ŞEHİT KÖŞKER DURAN’IN MEZARINA SAHİP ÇIKAN BARKAL MİNİBÜS ŞÖFÖRLERİ

-Şehit Köşker Duran’ın Seyhan nehri kıyısındaki mezarında Türk bayrağı renklerini yansıtan kırmızı ve beyaz güller ve gönderdi dalgalanan Türk bayrağına Barkal Minibüs şöförleri sahip çıkıyor.
-Köşker Duran’ın hikayesi ile kulakları çınlatıyor, bir gözyaşı seli olarak Adanalıların kahramanlık destanlarını, fedakarlıklarını hatırlatıyor.

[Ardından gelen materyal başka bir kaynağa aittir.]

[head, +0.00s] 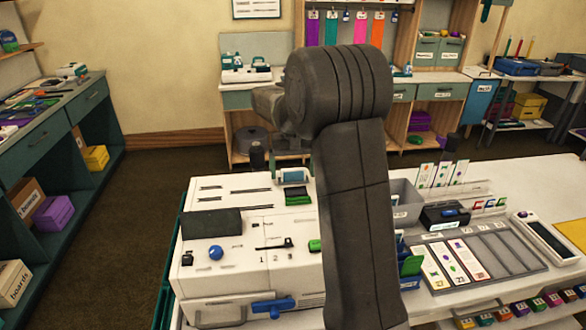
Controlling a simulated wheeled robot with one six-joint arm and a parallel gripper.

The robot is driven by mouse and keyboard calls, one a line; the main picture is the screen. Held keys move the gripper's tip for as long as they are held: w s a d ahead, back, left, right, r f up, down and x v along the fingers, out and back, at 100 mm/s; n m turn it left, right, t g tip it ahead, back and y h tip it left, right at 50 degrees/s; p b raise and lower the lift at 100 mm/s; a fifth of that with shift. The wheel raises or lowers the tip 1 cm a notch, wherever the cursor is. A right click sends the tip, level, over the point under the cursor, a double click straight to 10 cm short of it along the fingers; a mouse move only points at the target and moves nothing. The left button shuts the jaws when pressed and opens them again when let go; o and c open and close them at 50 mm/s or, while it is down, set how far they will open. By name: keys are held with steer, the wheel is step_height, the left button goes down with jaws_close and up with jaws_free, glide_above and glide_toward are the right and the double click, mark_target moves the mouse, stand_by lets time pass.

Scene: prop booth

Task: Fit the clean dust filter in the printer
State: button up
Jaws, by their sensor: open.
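A white machine (205,275), which looks like the printer, stands at the left end of the white table. Its top carries a dark flat panel (212,224), a blue knob (215,252), slots and the marks 1, 2, 3. A blue handle (272,307) is on its front. A small green block (299,195) lies on its back right part. I cannot pick out a clean dust filter for sure. My arm rises through the middle of the picture and covers the machine's right side.
Right of my arm are a grey bin (404,200), a dark box (444,215), a grey tray (483,262) with cards and a white handheld device (543,236). Small coloured blocks line the front edge. Shelves and benches stand along the walls; the brown floor at left is clear.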

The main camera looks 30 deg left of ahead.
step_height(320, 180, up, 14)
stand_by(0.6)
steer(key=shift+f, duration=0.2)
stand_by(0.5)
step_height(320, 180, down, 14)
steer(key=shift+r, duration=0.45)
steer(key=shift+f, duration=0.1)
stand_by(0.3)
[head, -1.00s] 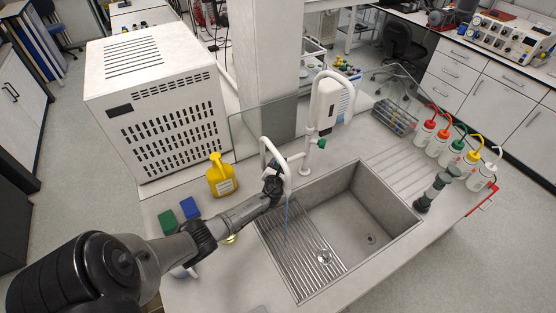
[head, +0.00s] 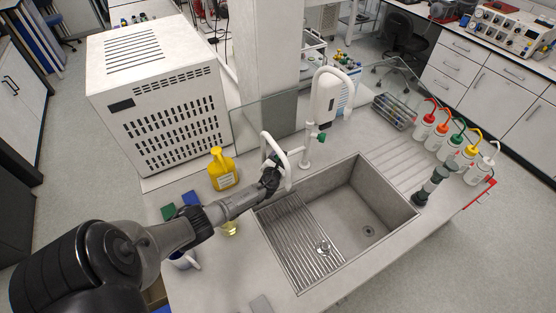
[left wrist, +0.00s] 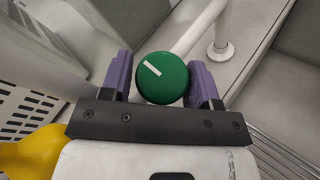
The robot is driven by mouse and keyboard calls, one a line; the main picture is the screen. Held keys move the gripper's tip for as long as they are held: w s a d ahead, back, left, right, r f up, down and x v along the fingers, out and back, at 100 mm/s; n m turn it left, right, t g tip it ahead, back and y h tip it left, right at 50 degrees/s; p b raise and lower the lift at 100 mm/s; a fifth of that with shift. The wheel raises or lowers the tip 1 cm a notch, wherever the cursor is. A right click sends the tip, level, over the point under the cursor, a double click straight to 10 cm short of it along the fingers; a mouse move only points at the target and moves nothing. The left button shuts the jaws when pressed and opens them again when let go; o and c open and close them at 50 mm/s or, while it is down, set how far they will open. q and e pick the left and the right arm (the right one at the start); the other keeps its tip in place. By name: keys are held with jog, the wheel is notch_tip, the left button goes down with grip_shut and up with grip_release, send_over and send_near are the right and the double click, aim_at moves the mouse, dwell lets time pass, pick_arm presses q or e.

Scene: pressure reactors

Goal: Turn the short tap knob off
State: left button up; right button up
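The short tap (head: 284,163) is a white bent pipe by the back left of the sink. Its green round knob (left wrist: 163,78) with a white pointer line shows in the left wrist view, the line slanting from upper left to lower right. My left gripper (left wrist: 162,80) has its purple fingers on either side of the knob, close against it. In the head view my left gripper (head: 271,178) is at the short tap and hides this knob. No water stream shows under the spout. My right gripper is not in view.
The taller white tap (head: 314,110) has its own green knob (head: 321,137). The steel sink (head: 385,205) lies right of my gripper. A yellow bottle (head: 223,170) and a large white vented box (head: 160,95) stand left. Coloured-cap wash bottles (head: 440,138) stand right.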

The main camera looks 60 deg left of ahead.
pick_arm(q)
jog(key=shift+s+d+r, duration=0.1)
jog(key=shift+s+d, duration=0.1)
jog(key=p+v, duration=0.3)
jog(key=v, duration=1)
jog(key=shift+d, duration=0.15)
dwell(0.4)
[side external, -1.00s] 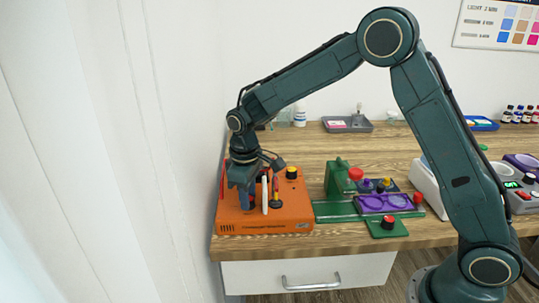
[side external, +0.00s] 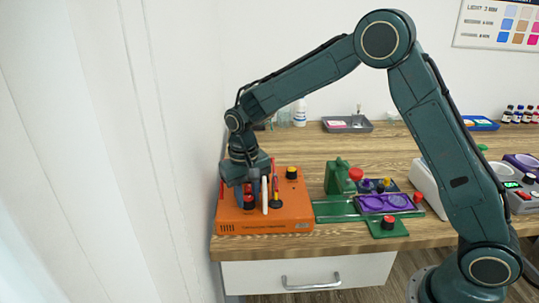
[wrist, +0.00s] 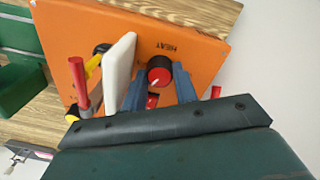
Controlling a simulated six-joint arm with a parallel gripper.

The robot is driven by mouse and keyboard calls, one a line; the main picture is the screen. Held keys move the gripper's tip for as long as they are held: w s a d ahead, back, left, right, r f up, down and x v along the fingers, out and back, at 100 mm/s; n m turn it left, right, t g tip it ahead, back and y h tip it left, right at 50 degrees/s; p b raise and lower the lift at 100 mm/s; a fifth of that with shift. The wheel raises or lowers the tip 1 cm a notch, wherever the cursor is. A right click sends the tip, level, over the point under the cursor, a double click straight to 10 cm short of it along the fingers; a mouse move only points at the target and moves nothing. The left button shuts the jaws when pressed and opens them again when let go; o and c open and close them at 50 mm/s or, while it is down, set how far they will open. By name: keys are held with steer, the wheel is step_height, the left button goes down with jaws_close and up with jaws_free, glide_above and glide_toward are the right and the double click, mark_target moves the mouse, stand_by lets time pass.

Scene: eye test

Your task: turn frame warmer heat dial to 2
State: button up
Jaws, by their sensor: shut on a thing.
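The frame warmer (side external: 292,212) is an orange box at the table's left end; its orange top also shows in the wrist view (wrist: 205,50). Its heat dial (wrist: 158,73) is a black knob with a red cap and a white mark, beside the lettering "HEAT" (wrist: 166,48). In the side view the dial (side external: 249,203) shows low between my fingers. My gripper (wrist: 161,76) points down at the box, its two blue fingers shut on either side of the dial. The scale numbers around the dial cannot be read, so the setting cannot be told.
A white upright slab (wrist: 117,70) stands close beside one finger. Next to it is a red-handled tool (wrist: 79,85). A yellow-topped black knob (side external: 291,173) sits at the box's back right. A green fixture (side external: 338,178) stands to the right. A wall is close on the left.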

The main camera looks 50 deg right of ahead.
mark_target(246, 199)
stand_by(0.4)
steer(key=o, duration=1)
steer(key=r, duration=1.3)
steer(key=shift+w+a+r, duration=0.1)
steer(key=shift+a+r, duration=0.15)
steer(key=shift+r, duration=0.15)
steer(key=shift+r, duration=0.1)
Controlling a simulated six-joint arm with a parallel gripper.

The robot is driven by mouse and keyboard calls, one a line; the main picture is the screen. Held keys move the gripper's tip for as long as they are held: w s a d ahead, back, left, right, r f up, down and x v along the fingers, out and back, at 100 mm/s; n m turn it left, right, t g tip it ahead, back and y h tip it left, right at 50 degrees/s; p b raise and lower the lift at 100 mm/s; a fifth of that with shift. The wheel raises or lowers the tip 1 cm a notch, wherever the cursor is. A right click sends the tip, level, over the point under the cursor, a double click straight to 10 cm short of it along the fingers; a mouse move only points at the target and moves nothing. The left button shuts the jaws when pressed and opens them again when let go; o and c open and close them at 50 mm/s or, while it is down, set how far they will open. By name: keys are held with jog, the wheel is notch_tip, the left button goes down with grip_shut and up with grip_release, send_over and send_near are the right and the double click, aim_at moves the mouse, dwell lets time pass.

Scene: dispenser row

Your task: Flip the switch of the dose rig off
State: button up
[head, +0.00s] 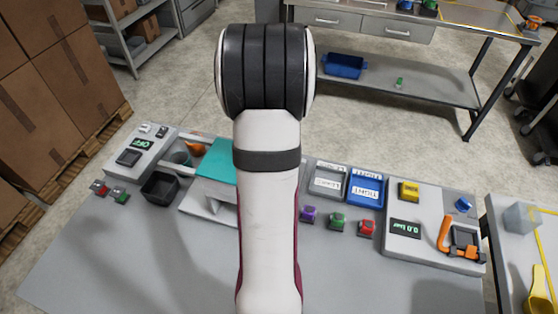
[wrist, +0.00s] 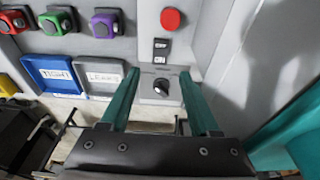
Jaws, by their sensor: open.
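In the wrist view a grey panel (wrist: 148,60) carries a red round button (wrist: 170,19), a black two-part rocker switch (wrist: 161,49) and a black rotary knob (wrist: 161,86). No label shows that names this panel the dose rig. My gripper (wrist: 158,76) is open and empty, with its teal fingers on either side of the knob's place in the picture. Contact cannot be told. In the head view my arm hides the gripper and this panel. A teal-topped grey unit (head: 216,160) stands just left of my arm; a teal surface also shows in the wrist view (wrist: 268,140).
A grey unit with a display (head: 143,144) stands at far left, beside a black bin (head: 160,188). Right of my arm are a blue tray (head: 365,188), a grey tray (head: 328,180), purple, green and red buttons, and a pressure unit (head: 405,228).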

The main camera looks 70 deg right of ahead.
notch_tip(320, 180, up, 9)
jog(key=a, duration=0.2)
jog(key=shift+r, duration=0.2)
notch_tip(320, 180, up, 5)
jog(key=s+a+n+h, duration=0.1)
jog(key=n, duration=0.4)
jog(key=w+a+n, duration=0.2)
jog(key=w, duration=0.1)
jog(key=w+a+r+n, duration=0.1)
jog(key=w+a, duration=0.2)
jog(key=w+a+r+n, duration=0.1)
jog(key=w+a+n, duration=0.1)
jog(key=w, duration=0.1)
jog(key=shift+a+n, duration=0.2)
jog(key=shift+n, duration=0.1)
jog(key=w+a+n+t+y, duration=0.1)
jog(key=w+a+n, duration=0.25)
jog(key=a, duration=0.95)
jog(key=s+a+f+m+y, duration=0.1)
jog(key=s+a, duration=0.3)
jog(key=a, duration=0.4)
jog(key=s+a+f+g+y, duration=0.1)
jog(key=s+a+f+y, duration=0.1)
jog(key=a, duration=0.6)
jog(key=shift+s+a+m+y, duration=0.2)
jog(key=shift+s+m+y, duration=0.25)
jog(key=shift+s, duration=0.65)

  Bugün Adana’da günlük güneşlik bir hava var. Ve takvimler 22 kasım 2010’u gösteriyor. Sanki güz mevsiminin süresi uzamış ta kış mevsiminin içine girmiş gibi. Son yıllarda mevsimler de şaşırdı.Dünyadaki iklim değişimi her yerde görülebiliyor.
     Eski Valilik konağı yakınındaki kültür merkezinden hareket ederek Seyhan nehri kıyısında yürümeye başladım. Bildiğim kadarı ile yakınlarda Şehit DURAN mahallesi ve ona isim veren bir şehidimizin mezarı var yakında.  Sorarak ilerledim.  Yanımdan sürekli olarak minübüsler geçiyor. Mahalle aralarındaki dar sokaklarda çocuklar oynuyor.  Ve nihayet gönder direğindeki Türk bayrağını gördüm. Ve yaklaştım. Evet burası Şehit Duran’ın mezarı idi.  Sokak kıyısında sıkışıp kalmış bir şehit mezarı…Ama Seyhan nehri kıyısında. Şehitliğin kıyısında bulunan kırmızı gül çiçekleri ile Türk bayrağının birlikte fotoğrafını çektim. Şehitliğin yanında BARKAL minibüsleri durağı var di.  Tanıdık arkadaşlar yanıma kadar geldiler ve dost elini uzatarak “-Hoş geldin hocam” dediler. Bilgi aldığım Hüseyin Turan Özbek, “Barkal minibüs şöförleri olarak  Şehit Duran mezarına sahip çıkıyoruz.  Bayrağın değiştirilmesi, şehitliğin yıkanması, çiçekler ekilmesi bizim görevimiz. Şehitler bizim emanetimizdir onlara gözümüz gibi bakıyoruz” dedi. Hüseyin Bey’in bu bilgilerine sevindim. Birlikte Barkal minibüsleri kooperatifi yönetiminde bulunan Selahattin Kızılakça, Hasan ateş ile de görüştüm. Şehit Duran’ın mezarına sahiplenmeleri karşısında da duygulandım.  Ve kendilerine söz verdim: En kısa zamanda Şehit duran ve diğer Çukurovalı şehitlerimizin yaşanmış destanlarını ve hikayelerini anlatan bir kitabın çıkacağını…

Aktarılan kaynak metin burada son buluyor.